I am strong! I am fierce! I am powerful!
For most of my life, this is how I felt. It was important to me to feel strong, because it was the opposite of feeling weak. It was important to me to stand in my fierceness, because it was the opposite of feeling sad or disappointed. It was important to me to stand in my own power, because it was the opposite of feeling powerless.
I refused to acknowledge traumatic events, because to acknowledge trauma felt like a show of weakness. I didn’t want anyone to know that things bothered me. Instead, I made light of things and pressed on. As I’ve mentioned, I was the “master of distraction”. Why Distraction is Simply Not Sustainable.
I didn’t do myself any great service, understanding now that trauma is the root of nearly all problems…..health and wellness, money and success, relationships. So, what exactly is it? Trauma is any emotionally painful or distressing experience that surpasses and overwhelms an individual’s ability to cope in that moment.
We hear the word and immediately think war, abuse, or other violence. Those events can certainly be traumatic, but so can many more. Witnessing a car accident, a safety drill at school, being shamed by a friend, relative, or teacher, being dumped by a first love (or your 32nd love!), losing a pet, being robbed, a bike accident, turbulence on a plane, or getting lost in unfamiliar surroundings are a few.

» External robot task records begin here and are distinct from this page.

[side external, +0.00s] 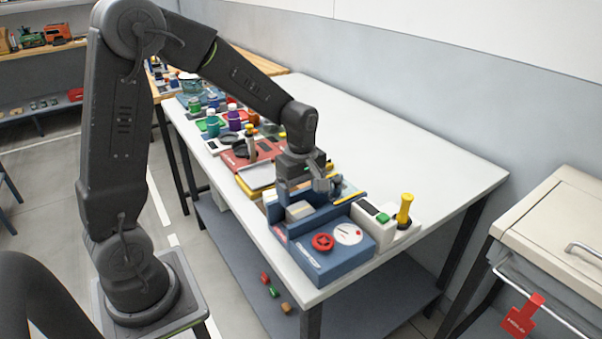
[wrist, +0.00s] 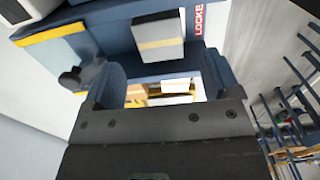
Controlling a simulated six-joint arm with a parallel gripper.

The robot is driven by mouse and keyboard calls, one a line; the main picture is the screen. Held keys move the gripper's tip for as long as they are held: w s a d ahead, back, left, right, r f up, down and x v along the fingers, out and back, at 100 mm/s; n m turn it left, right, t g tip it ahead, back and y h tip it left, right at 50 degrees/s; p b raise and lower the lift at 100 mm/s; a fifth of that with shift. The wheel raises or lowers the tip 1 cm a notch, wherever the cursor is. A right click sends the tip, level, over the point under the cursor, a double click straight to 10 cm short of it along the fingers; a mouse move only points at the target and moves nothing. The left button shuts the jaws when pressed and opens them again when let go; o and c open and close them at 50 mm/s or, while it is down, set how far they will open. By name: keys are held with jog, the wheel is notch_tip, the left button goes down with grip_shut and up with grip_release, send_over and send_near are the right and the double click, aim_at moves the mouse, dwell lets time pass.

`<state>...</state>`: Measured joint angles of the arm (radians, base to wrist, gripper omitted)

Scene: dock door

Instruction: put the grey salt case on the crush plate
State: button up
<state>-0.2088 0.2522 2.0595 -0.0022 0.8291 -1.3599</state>
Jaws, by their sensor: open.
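A small grey block (side external: 299,211), which looks like the salt case, rests in the bay of the blue press (side external: 318,266) at the table's near end. In the wrist view a pale grey block (wrist: 158,32) with a yellow band lies on a blue surface beside a red label; it looks like the same case. I cannot clearly tell the crush plate apart from the bay floor. My gripper (side external: 302,187) is open above the bay, apart from the block. In the wrist view the fingers (wrist: 163,88) are spread with a gap between them, and the block lies outside that gap.
The press carries a red knob (side external: 322,242) and a white dial (side external: 347,234). A yellow-handled lever (side external: 404,209) stands to its right. A yellow-edged tray (side external: 257,178) and several small jars lie behind. The table's right side (side external: 430,165) is clear.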

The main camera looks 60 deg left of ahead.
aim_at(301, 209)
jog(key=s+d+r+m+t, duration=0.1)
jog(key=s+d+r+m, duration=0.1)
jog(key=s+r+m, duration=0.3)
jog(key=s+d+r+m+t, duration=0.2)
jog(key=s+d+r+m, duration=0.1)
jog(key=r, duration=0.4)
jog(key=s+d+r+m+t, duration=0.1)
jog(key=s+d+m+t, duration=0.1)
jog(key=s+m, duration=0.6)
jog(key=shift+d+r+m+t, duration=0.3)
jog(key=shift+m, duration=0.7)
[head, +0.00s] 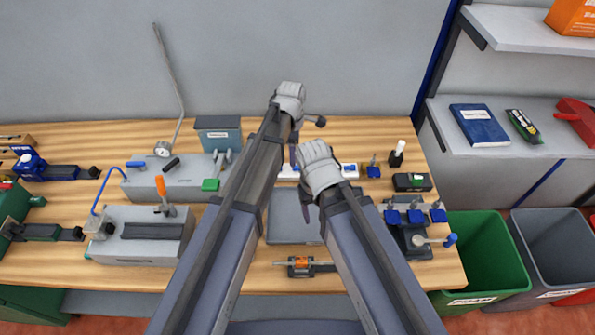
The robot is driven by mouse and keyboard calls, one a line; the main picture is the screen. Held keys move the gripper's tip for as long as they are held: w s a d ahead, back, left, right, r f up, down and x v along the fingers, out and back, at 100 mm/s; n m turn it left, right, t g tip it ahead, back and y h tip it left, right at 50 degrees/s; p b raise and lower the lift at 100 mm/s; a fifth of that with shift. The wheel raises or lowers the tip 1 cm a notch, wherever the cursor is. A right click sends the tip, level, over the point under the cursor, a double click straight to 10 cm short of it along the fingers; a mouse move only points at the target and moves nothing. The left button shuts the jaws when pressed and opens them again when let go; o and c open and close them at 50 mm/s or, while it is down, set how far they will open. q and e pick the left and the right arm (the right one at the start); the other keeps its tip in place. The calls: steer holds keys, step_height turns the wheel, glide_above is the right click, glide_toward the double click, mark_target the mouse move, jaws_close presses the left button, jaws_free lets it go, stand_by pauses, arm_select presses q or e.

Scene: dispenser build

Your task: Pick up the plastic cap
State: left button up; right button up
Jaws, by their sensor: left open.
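I cannot pick out the plastic cap for certain; it may be among the small parts or hidden by my arms. My left gripper (305,137) is over the back middle of the bench, its two dark fingers spread apart with nothing seen between them. My right gripper (307,203) is nearer, above the grey plate (285,222); its fingers are partly hidden by its own wrist, and no held thing shows. A small black part with a white top (397,152) stands at the back right.
Grey fixtures (140,255) and a blue-grey box (218,134) fill the left of the wooden bench (90,132). A black block (412,182) and an orange-centred fixture (302,263) are on the right half. Green (495,290) and grey bins stand beyond the right edge.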

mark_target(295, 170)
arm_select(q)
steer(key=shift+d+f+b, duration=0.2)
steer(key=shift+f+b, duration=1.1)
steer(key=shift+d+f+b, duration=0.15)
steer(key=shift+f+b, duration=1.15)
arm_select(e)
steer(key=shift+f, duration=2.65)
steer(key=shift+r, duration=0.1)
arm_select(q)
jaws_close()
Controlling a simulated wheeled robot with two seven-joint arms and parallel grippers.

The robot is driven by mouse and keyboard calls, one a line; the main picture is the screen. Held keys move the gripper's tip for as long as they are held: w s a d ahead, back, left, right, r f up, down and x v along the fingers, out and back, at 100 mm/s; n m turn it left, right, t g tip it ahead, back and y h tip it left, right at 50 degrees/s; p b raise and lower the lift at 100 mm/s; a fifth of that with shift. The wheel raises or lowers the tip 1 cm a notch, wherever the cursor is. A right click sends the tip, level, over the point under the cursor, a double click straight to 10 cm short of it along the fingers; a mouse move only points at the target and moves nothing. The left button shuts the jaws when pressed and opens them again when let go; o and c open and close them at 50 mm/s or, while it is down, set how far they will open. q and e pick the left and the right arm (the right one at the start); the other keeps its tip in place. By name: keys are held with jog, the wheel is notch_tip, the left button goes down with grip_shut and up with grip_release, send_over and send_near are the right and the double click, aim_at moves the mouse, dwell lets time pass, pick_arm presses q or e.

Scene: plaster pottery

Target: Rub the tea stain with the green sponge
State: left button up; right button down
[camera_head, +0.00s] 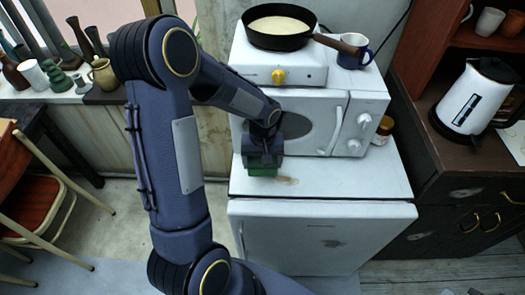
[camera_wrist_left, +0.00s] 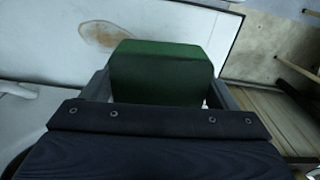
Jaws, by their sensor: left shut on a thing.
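The green sponge (camera_head: 263,169) is held by my left gripper (camera_head: 264,160) at the left front of the white fridge top (camera_head: 345,180), below the microwave. In the left wrist view the sponge (camera_wrist_left: 162,70) sits between the two fingers of my left gripper (camera_wrist_left: 160,92), which is shut on it. The tea stain (camera_head: 288,181) is a faint brown mark on the fridge top, just right of the sponge. I cannot tell whether the sponge touches the surface. My right gripper is out of view.
A white microwave (camera_head: 330,125) stands behind the stain, with a hot plate (camera_head: 305,68), a pan (camera_head: 280,28) and a blue mug (camera_head: 351,52) on top. A small jar (camera_head: 383,131) stands at its right. The fridge top's right front is clear.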

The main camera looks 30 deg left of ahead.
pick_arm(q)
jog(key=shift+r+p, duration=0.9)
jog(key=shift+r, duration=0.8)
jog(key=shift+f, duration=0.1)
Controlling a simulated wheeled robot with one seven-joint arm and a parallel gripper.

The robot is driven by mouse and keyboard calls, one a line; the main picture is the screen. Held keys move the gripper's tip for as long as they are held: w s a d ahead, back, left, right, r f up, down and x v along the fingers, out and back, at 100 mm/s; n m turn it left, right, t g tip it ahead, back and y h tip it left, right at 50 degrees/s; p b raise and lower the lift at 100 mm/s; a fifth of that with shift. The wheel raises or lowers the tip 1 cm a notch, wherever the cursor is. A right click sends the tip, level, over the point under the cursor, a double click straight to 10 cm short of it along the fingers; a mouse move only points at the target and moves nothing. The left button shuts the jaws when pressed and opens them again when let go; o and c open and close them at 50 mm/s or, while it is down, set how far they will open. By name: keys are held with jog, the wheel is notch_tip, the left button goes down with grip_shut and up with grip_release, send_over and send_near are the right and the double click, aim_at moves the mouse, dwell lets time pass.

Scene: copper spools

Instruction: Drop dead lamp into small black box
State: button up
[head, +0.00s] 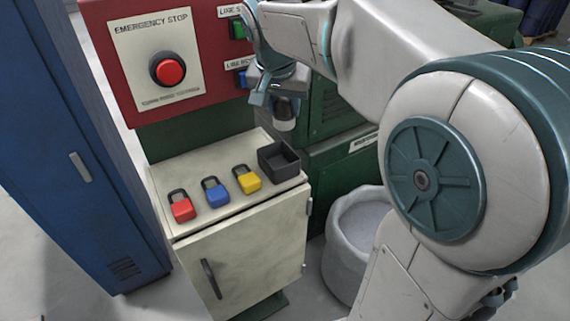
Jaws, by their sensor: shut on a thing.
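The small black box (280,163) stands open and empty-looking at the right back corner of the cream cabinet's top. My gripper (278,92) is above the box, close to the red panel's lower right side. It is shut on the dead lamp (285,116), a small piece with a dark upper part and a pale lower end pointing down. The lamp hangs above the box, apart from it. The gripper's fingers partly hide the lamp's top.
Red (182,209), blue (214,194) and yellow (248,181) padlocks lie left of the box on the cream cabinet (225,262). The red panel (120,62) with an emergency stop button (169,69) rises behind. A blue locker (75,150) stands left, a pale bin (343,245) right.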

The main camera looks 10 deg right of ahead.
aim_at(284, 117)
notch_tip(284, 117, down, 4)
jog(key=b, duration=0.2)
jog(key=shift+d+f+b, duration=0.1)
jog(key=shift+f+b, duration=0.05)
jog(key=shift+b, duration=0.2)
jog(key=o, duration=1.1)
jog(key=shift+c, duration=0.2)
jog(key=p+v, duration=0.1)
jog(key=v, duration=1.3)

Trauma isn’t defined by the nature of the event. Remember, it’s an experience that surpasses and overwhelms one’s ability to cope. Individuals have different thresholds for different types of experiences. This is why turbulence on a plane can terrify some, be neutral to others, and can be kind of fun for those thrill-seekers.
Interestingly, trauma is often the cause of our limiting or false core beliefs. We are accidentally left at home as a young child, and develop an “I am invisible” or “I don’t matter” identity. As a child, we are shamed by an adult and fall into “I’m not good enough”. We are robbed and take on “I’m not safe” as our belief system.
Trauma can also shape what we find traumatic. The loss of a loved one is much more traumatic to someone with an “I’m alone” identity, than to someone who feels very loved and supported in life. A minor car accident is more traumatic for those who feel “I’m not safe.”
Our limiting beliefs then create our reality. They say reality is 20% facts and 80% perception. Someone who feels people are dishonest and out to scam others has a very different life experience than someone who feels the world is full of kind, compassionate people.
“The first step in freeing us from the hold of trauma is acknowledging it and naming it.”
It is through acknowledging and naming trauma that we release it, freeing ourselves from our limiting beliefs. It is through acknowledging and naming trauma that I actually find my power and strength.
What have you experienced that has been traumatic? What present-day pattern was created as a result?